Exercise goal: Look through the listing below and give the number of lines that hold "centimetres". Say nothing more.

Available data:
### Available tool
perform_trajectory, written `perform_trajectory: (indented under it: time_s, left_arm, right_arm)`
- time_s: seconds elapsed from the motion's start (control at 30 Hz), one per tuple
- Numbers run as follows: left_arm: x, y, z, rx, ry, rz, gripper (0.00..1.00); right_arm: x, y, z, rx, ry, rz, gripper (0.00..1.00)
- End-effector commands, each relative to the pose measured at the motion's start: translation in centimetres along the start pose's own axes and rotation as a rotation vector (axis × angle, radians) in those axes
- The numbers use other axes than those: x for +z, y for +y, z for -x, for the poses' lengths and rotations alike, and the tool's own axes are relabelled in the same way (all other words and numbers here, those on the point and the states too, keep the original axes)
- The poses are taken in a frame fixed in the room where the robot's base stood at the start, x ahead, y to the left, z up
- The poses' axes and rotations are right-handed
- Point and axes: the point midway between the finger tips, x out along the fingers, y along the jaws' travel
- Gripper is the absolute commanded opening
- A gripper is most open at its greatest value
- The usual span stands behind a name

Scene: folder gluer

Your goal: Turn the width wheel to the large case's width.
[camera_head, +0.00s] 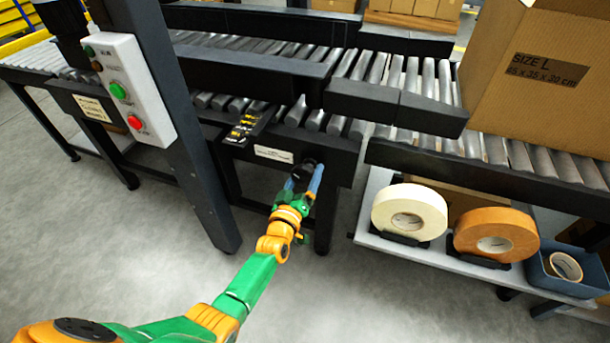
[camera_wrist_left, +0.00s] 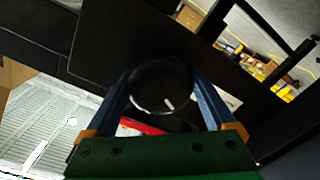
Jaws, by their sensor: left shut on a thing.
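The black round width wheel (camera_wrist_left: 162,84) shows in the left wrist view, with a small pale mark on its face. My left gripper (camera_head: 304,180) is shut on it at the front of the conveyor frame. In the left wrist view its blue fingers (camera_wrist_left: 165,98) lie on both sides of the wheel. In the head view the wheel (camera_head: 303,168) is partly hidden by the gripper. A dark scale strip with yellow marks (camera_head: 243,125) lies on the frame above. The large case (camera_head: 540,85), labelled SIZE L 65 x 35 x 30 cm, stands on the rollers at right. My right gripper is not in view.
A control box (camera_head: 130,88) with green and red buttons hangs on a dark post (camera_head: 185,120) at left. A shelf (camera_head: 450,262) at right holds a white tape roll (camera_head: 409,211), an orange roll (camera_head: 495,234) and a blue bin (camera_head: 562,275). The floor in front is clear.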

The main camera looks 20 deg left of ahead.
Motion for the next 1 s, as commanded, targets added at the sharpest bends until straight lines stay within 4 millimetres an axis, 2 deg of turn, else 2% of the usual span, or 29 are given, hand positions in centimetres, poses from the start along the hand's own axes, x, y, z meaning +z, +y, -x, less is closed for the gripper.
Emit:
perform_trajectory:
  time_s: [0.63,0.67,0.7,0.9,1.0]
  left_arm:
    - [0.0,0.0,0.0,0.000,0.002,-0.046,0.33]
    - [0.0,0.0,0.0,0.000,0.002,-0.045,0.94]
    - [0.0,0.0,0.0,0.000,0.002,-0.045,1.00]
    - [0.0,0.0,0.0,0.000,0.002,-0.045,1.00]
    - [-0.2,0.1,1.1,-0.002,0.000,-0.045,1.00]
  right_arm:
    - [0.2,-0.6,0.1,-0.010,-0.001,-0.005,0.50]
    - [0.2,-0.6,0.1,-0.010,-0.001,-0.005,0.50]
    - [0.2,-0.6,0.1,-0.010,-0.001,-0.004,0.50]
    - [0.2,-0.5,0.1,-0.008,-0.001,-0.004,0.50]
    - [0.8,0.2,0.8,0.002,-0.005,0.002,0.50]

Complete answer: 2